Partai Kristen berhasil meraih kekuasaan karena posisinya sebagai pembela tanggung jawab moral. Dengan semangat tanggung jawab moral itu pula, Ratu Wilhelmina dalam pesan tahunannya yang disampaikan dari tahtanya di hadapan dewan Parlemen pada tahun 1901 mengemukakan tentang ‘hutang budi’  dan tanggungjawaban etis negeri Belanda kepada rakyat Hindia (Van Niel 1970: 32).  Orientasi baru dalam perlakuan kolonial terhadap Hindia ini dikenal sebagai ‘Politik Etis’.
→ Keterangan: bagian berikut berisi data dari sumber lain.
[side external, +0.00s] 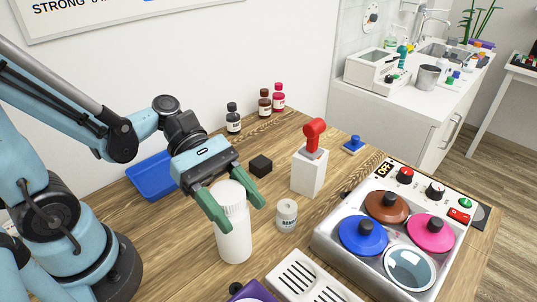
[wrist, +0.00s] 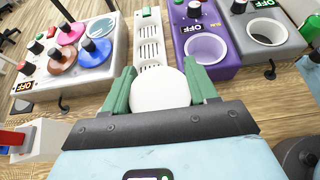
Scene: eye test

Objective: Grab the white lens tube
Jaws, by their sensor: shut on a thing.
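My gripper (side external: 241,212) is shut on a tall white bottle-shaped container (side external: 234,240) with a ribbed white cap, one green finger on each side of its upper part. The container is upright; I cannot tell whether its base touches the table. In the wrist view its round white top (wrist: 160,90) sits between the fingers of my gripper (wrist: 161,75). It looks more like a capped bottle than a lens tube, and I see nothing else that is clearly a white lens tube.
A small labelled white jar (side external: 287,215) stands close on the right. A white block with a red lever (side external: 309,172), a black cube (side external: 260,165) and a blue tray (side external: 150,175) are behind. A panel with coloured discs (side external: 325,243) is at right, a slotted white plate (side external: 300,280) in front.

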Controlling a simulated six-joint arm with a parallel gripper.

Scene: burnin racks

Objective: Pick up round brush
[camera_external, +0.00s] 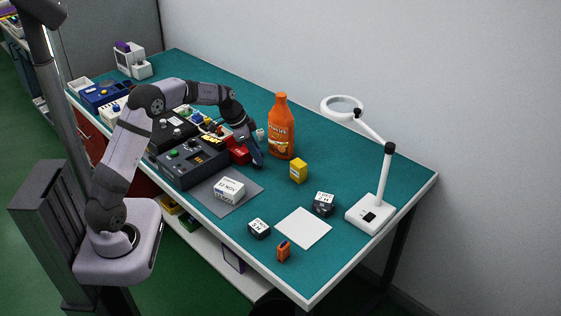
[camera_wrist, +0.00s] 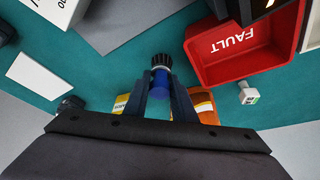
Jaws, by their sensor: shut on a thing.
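The round brush (camera_wrist: 159,78) shows in the wrist view as a short blue body with a dark, ridged round end. It sits between the two fingers of my gripper (camera_wrist: 159,92), which are shut on it. In the external view my gripper (camera_external: 257,163) points down over the teal table, between the red bin and the yellow box. The brush is hidden behind the fingers there. I cannot tell whether it touches the table.
The red FAULT bin (camera_wrist: 245,55) is close by, with a small white-green piece (camera_wrist: 248,93) beside it. An orange bottle (camera_external: 281,135) and yellow box (camera_external: 299,171) stand near my gripper. A grey mat (camera_external: 243,181) carries a white box. A magnifier lamp (camera_external: 372,214) stands right.

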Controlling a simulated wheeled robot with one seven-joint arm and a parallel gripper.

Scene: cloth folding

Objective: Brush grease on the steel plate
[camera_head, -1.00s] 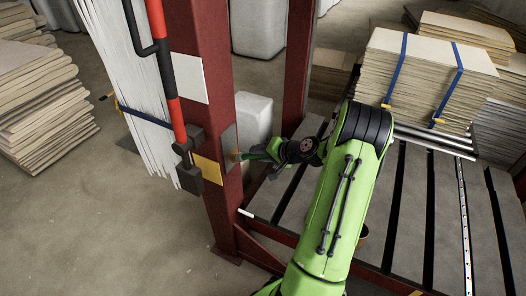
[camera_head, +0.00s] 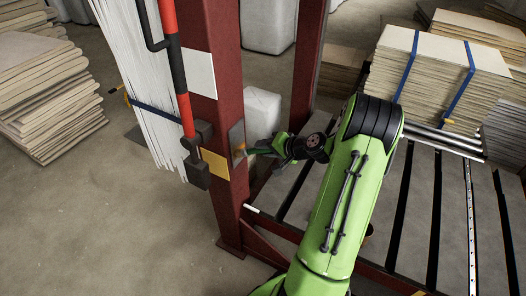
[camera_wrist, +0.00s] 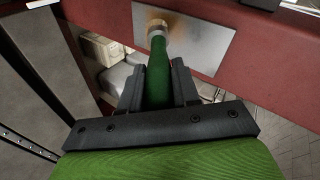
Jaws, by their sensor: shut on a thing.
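The steel plate (camera_wrist: 208,44) is a grey rectangle fixed on the red post, with a brownish smear around the brush tip. It also shows edge-on in the head view (camera_head: 237,141). My gripper (camera_wrist: 158,88) is shut on the green handle of a brush (camera_wrist: 157,72). The brush points away from the gripper, and its tip is at the left part of the plate, seeming to touch it. In the head view the orange brush tip (camera_head: 240,148) is at the plate's face. The bristles are mostly hidden behind the ferrule in the wrist view.
The red post (camera_head: 228,100) carries a white panel (camera_head: 199,73) and a yellow panel (camera_head: 215,164). White strips (camera_head: 135,75) hang at its left. A slatted table (camera_head: 415,200) lies right, with strapped board stacks (camera_head: 440,75) behind.

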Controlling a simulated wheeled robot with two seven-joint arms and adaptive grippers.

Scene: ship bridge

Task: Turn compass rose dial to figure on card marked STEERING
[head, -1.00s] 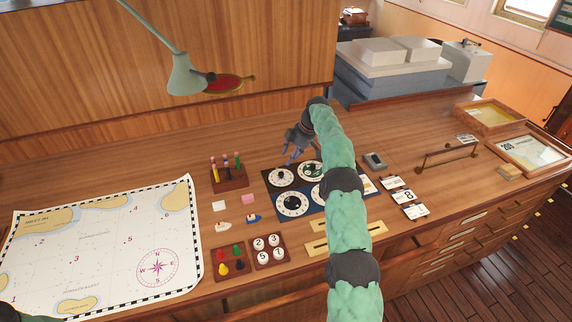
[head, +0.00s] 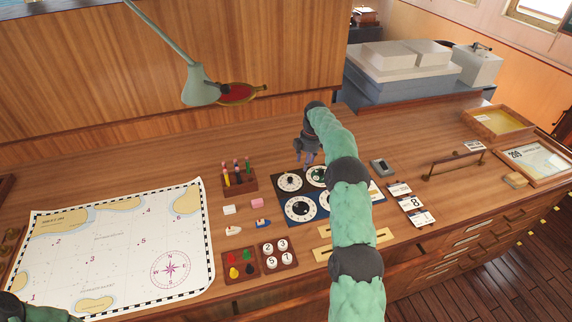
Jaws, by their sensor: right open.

Di bawah Politik Etis, educatie (pendidikan), irrigatie (irigasi) dan ëmigratie (transmigrasi)  menjadi prioritas dari program kesejahteraan (yang berwatak etis). Dari ketiga program itu, pendidikan ternyata dianggap sebagai hal yang paling esensial. Di mata bapak gerakan Etis, Th. Van Deventer, meningkatnya kesejahteraan kaum pribumi sulit dicapai tanpa adanya personel pribumi yang cukup terlatih untuk bisa menjalankan tugas kerjanya. Dia memimpikan lahirnya kembali Hindia yang akan bisa dicapai melalui perbaikan pendidikan, sementara kaum Ethici lainnya, Abendanon, menganggap pendidikan merupakan pengikat persahabatan dan kepercayaan, yang akan bisa menyatukan semua orang yang melangkah di jalan menuju kemajuan. Dalam pandangan-pandangan idealistik ini, pendidikan ditujukan sebagai sebuah sarana untuk memperbaiki kesejahteraan kaum Pribumi dalam kerangka peradaban yang terinspirasi Barat (Van Niel 1970: 34, 66-67).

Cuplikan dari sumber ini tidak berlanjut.